El independentismo toma el control de la órbita de La Caixa (su fundación y sus participadas de Criteria, con el banco a la cabeza) y, a cambio, destierra su intención de celebrar un referéndum sobre la soberanía de Cataluña respecto de España. Pacto de altísimo y discreto nivel. Crudo, ¿verdad? La hipotética escena parece propia de un autobús de escolares de excursión que entonan el popular Vamos a contar mentiras.

Ese relato mágico es la última especie malévola en circulación.

La Barcelona que debería ocuparse en preparar una alternativa a la alcaldesa buñuelo trajina lamentablemente desvivida entre conjeturas como esa, artículos mezquinos surgidos de la pluma mercenaria de Salvador Sostres y especulaciones kafkianas sobre la proyección de Jaume Giró. Al consejero de Economía un día lo despiertan gusano y a las pocas horas lo metamorfosean en mariposa y preside la Generalitat.

El mar y el grupo La Caixa son las pocas cosas que hoy generan envidia en la capital de España. La obra de los Ferrer-Vidal, Mateu, Carreras, Millet, Samaranch, Vilarasau, Fornesa y Fainé concita una admiración indiscutible. Sí, pero antagónica y proporcional a las burlas que aún se fabrican sobre Mas, Puigdemont y Torra. Ese grupo empresarial, poderoso y realmente capilarizado en el tejido productivo, es una obra económica, un conglomerado financiero y social por cuyo control suspiran desde la Moncloa a cualquier rincón del entorno Ibex. El grupo La Caixa, con enormes y largos tentáculos, es quizá ya la mayor contribución catalana a la historia contemporánea, aunque el nacionalismo anteponga otros mártires e identidades a los que adorar.

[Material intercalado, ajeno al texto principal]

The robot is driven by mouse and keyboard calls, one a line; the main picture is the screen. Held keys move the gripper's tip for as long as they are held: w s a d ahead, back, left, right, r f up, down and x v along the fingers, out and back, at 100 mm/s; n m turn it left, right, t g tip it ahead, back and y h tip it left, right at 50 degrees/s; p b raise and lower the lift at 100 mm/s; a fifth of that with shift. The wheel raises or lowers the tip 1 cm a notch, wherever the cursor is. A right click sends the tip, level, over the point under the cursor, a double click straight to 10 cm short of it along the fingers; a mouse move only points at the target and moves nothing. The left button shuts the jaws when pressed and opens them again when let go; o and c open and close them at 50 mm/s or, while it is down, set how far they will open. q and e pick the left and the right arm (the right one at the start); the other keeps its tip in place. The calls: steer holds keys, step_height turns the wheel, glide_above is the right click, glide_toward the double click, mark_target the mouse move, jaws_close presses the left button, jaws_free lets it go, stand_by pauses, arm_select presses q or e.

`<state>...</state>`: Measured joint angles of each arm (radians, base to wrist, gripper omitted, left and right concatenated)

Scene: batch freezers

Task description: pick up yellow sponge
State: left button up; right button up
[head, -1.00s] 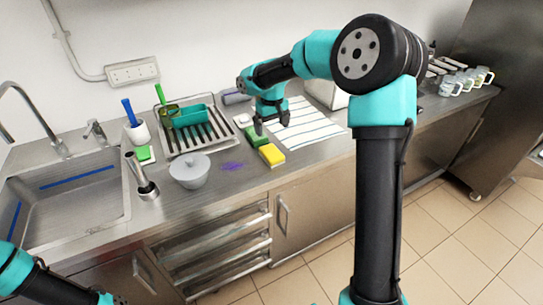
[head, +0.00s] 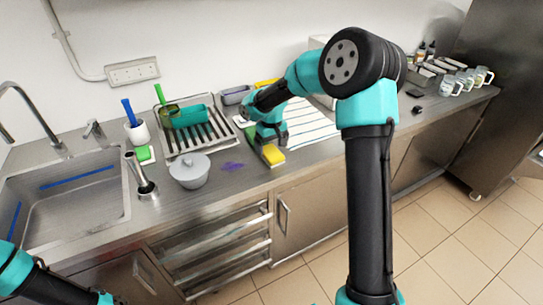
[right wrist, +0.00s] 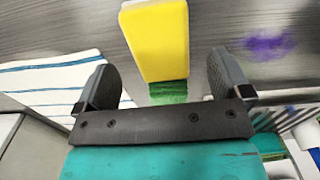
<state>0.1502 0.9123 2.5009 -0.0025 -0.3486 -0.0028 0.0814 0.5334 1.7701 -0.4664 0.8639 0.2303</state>
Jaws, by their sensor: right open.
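The yellow sponge (head: 273,154) lies on the steel counter near its front edge. In the right wrist view the yellow sponge (right wrist: 155,42) is just beyond the fingertips, lined up with the gap between them. My right gripper (head: 271,140) is open and low above the counter, right behind the sponge. In the right wrist view its two fingers (right wrist: 163,80) are wide apart with nothing clamped between them. A green patch (right wrist: 168,92) shows next to the sponge's near end. My left arm shows only at the lower left corner; its gripper is out of view.
A striped cloth (head: 310,124) lies to the right of the gripper. The sink (head: 65,195) is further left.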

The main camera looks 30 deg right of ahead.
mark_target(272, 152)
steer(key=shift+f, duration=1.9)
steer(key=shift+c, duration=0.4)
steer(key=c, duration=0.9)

Quizá ahí anide la razón por la que algunas mentes retorcidas dan pábulo al cambalache de La Caixa por el referéndum. Como si una y otra cosa fueran siquiera equivalentes o comparables…

En el Madrid pujante se frotan las manos conjeturando sobre catalanes posprocesistas. No hay animosidad, se trata de puro divertimento. Las idas y venidas, sobre todo sus contradicciones internas, son objeto de comentario jocoso. El Madrid dirigente se ríe de los acontecimientos de 2017 y está emperrado en que la carpeta catalana está archivada. Esa reflexión expresa un deseo, pero no una realidad. El nacionalismo catalán está en stand-by, en fase de rearme, en tregua soporífera, hibernado. No ha decaído, ni mucho menos. Quien se afana en interpretarlo así utiliza solo las luces cortas del análisis.

Entre tanto, en Cataluña subsiste una burguesía aburrida –cobarde, como siempre— que no aprenderá jamás a ganar. A diferencia de cómo actúa esa misma clase en el País Vasco, prefiere actuar como bufona de una corte arruinada y sin poder efectivo que dar un paso al frente y luchar por su supervivencia, por la continuidad de su obra e intereses ancestrales. En tierras catalanas los dirigentes de empresa prefieren ocuparse del sexo de los ángeles, sea en el Círculo de Economía, el Barça, la Cámara de Comercio o tantos otros espacios antaño de rico debate. Lo combinan con un par de visitas mensuales al Madrid del poder para compararlo con su miseria local y contaminarse de un esplendor económico logrado con fuertes dosis de Viagra política. Dramático, pero real.

La Caixa es un activo económico despolitizado que no debiera jamás someterse al juego del cortoplacismo electoral ni siquiera ahora que el Estado es propietario del 16% de su división bancaria. Acumula mucha historia y arraigo social como para mercadear con el logro de varias generaciones y convertirla en una póliza de crédito de la paz política. Isidro Fainé lo impedirá mientras mande. Hará bien en proveer una sucesión que garantice esa misma independencia cuando abandone la sala de máquinas. Ni hoy ni mañana sería aceptable que nadie se apropiara con fines políticos de una obra coral, nacida del edificio social construido con el progreso y la convivencia acumulada en más de un siglo de existencia independiente.

Si a un catalán sensato algún independentista se le acerca con la cantinela del “te cambio La Caixa por olvidarme del referéndum”, lo recomendable es ser caritativo, darle una limosna y proseguir el camino sin mayor atención. Más que nada por mantener la sensatez.